**Given data**
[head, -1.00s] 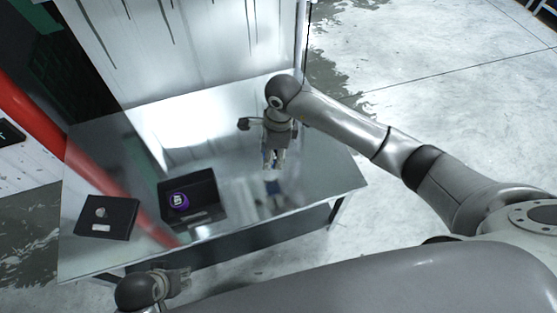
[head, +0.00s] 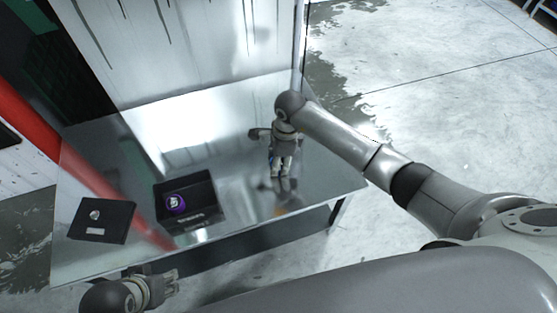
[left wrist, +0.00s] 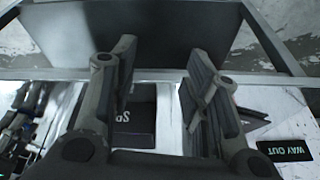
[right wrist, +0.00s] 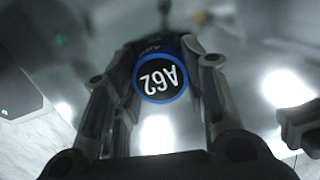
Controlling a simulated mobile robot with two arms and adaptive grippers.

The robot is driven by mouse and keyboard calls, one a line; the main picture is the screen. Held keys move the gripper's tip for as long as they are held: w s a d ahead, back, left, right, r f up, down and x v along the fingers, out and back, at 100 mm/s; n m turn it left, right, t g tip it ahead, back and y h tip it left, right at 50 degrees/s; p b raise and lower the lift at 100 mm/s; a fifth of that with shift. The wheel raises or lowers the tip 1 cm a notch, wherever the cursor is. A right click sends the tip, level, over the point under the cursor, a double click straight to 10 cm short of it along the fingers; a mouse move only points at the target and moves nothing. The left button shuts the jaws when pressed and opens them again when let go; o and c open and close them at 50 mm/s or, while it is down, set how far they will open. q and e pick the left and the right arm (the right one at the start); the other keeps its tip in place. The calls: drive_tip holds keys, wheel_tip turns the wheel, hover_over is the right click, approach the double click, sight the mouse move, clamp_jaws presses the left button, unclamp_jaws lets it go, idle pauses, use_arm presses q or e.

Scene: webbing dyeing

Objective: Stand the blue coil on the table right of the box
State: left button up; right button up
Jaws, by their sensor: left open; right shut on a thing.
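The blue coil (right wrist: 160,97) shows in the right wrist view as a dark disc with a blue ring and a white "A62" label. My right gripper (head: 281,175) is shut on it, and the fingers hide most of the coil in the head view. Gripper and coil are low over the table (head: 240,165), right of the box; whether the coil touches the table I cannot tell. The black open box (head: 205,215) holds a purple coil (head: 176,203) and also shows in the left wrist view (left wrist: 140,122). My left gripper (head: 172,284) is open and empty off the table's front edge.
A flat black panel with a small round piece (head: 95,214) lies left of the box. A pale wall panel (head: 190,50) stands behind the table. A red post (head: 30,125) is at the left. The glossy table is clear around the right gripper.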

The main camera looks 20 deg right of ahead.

---

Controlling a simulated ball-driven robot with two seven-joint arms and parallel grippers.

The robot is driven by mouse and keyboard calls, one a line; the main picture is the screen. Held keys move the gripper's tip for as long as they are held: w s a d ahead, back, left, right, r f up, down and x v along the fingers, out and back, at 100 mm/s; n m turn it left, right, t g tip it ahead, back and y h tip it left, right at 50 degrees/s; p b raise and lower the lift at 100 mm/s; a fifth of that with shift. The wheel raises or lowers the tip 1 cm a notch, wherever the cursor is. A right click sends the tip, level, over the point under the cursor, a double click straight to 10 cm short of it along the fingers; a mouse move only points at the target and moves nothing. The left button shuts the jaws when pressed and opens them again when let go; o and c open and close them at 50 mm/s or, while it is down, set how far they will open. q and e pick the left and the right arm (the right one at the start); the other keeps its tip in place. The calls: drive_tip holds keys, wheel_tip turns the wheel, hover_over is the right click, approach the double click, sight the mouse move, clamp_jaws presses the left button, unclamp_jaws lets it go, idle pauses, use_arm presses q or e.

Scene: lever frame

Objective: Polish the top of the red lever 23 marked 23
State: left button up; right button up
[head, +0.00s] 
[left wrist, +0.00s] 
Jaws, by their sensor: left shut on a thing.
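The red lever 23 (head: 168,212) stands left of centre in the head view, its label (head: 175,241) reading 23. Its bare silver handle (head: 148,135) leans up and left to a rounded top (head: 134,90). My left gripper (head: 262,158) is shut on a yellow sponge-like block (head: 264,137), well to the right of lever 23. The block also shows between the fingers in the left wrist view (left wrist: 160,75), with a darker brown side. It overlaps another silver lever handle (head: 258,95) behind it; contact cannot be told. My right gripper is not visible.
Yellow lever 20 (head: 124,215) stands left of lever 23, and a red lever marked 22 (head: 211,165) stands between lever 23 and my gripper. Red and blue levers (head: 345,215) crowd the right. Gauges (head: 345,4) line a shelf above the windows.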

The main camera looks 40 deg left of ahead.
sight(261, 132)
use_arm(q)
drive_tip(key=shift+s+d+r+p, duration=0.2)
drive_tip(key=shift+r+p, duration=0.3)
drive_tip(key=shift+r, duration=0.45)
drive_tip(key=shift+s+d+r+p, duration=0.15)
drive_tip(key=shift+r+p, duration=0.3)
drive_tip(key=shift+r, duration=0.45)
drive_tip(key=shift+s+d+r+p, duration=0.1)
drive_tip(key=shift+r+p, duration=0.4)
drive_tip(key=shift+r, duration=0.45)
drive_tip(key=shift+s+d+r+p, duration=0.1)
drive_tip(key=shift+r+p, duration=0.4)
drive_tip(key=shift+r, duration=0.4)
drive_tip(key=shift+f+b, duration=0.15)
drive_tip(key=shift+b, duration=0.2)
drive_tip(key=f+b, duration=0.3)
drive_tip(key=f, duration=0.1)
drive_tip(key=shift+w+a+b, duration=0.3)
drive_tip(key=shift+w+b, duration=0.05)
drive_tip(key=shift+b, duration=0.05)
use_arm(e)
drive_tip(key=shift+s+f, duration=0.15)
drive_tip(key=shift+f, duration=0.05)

**Short exercise**
From the listing above, collect every line that mentions the word "simulated".

**Output below**
Controlling a simulated mobile robot with two arms and adaptive grippers.
Controlling a simulated ball-driven robot with two seven-joint arms and parallel grippers.

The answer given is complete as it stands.